Work to do:
Reproduce each line from the records that holds "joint".

Source records:
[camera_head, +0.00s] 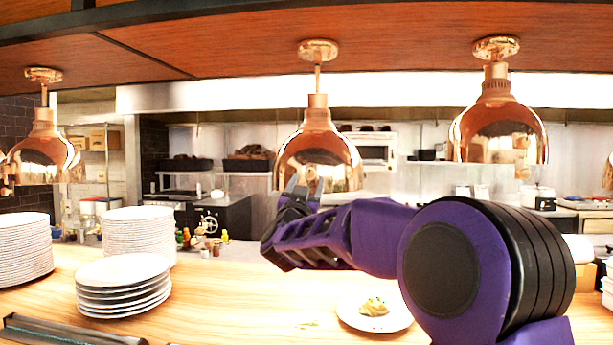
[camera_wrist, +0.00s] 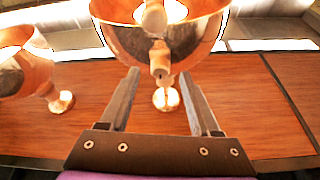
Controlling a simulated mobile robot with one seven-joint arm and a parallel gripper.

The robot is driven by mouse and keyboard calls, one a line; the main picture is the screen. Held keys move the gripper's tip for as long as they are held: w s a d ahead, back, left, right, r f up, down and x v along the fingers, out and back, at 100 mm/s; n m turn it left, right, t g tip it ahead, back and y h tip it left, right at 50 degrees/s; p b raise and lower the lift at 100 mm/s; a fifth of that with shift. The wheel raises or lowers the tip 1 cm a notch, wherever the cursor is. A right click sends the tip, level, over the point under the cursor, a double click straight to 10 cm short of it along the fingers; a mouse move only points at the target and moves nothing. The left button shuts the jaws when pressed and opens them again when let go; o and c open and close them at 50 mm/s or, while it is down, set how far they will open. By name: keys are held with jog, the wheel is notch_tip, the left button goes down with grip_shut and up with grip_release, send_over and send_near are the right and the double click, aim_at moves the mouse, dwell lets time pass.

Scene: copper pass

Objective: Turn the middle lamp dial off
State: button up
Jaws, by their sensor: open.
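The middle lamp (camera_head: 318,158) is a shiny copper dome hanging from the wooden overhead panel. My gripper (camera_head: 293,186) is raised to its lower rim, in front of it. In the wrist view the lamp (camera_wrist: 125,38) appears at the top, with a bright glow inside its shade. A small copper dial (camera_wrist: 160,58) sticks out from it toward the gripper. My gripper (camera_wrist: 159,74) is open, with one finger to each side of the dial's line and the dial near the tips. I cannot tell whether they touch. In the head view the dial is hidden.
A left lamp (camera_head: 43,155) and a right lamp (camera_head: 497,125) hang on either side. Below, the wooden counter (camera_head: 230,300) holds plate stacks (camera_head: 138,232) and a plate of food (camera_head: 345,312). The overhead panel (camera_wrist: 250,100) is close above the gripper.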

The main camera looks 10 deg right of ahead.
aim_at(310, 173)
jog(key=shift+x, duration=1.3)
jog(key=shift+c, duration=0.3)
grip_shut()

* * *

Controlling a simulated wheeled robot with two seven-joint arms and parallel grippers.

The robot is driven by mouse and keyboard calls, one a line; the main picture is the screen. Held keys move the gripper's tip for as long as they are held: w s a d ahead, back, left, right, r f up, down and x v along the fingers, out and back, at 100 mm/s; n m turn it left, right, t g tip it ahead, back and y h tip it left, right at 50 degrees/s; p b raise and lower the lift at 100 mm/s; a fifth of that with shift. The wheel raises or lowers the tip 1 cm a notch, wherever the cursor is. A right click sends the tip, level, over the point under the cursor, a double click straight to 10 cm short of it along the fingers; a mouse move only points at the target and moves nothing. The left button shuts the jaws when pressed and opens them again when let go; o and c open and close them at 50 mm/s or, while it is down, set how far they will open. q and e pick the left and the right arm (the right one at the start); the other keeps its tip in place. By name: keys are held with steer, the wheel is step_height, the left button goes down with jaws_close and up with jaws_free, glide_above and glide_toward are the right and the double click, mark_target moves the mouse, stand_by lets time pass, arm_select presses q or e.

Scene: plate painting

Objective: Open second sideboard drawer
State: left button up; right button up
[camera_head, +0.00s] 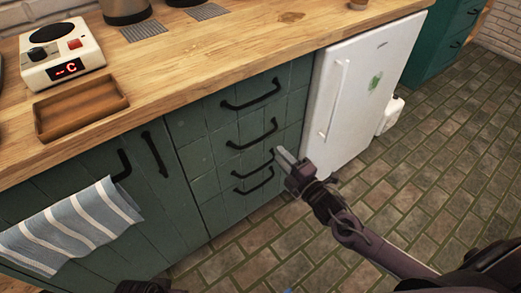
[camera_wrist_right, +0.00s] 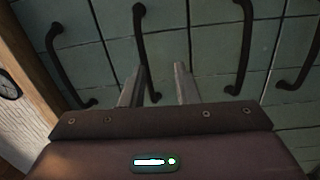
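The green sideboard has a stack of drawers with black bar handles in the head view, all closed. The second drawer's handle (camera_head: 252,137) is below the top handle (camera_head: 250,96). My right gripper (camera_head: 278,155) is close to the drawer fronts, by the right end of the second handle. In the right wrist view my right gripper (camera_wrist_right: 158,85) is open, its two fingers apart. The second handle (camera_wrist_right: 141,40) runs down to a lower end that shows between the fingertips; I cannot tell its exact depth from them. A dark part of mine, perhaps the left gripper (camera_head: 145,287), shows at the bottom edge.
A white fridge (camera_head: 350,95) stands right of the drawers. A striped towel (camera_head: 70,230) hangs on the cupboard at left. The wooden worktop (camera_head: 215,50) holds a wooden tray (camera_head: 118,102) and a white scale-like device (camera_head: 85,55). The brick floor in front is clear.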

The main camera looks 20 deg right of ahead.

Result of this task:
Controlling a simulated mobile robot with one seven-joint arm and a parallel gripper.
Controlling a simulated wheeled robot with two seven-joint arms and parallel grippers.

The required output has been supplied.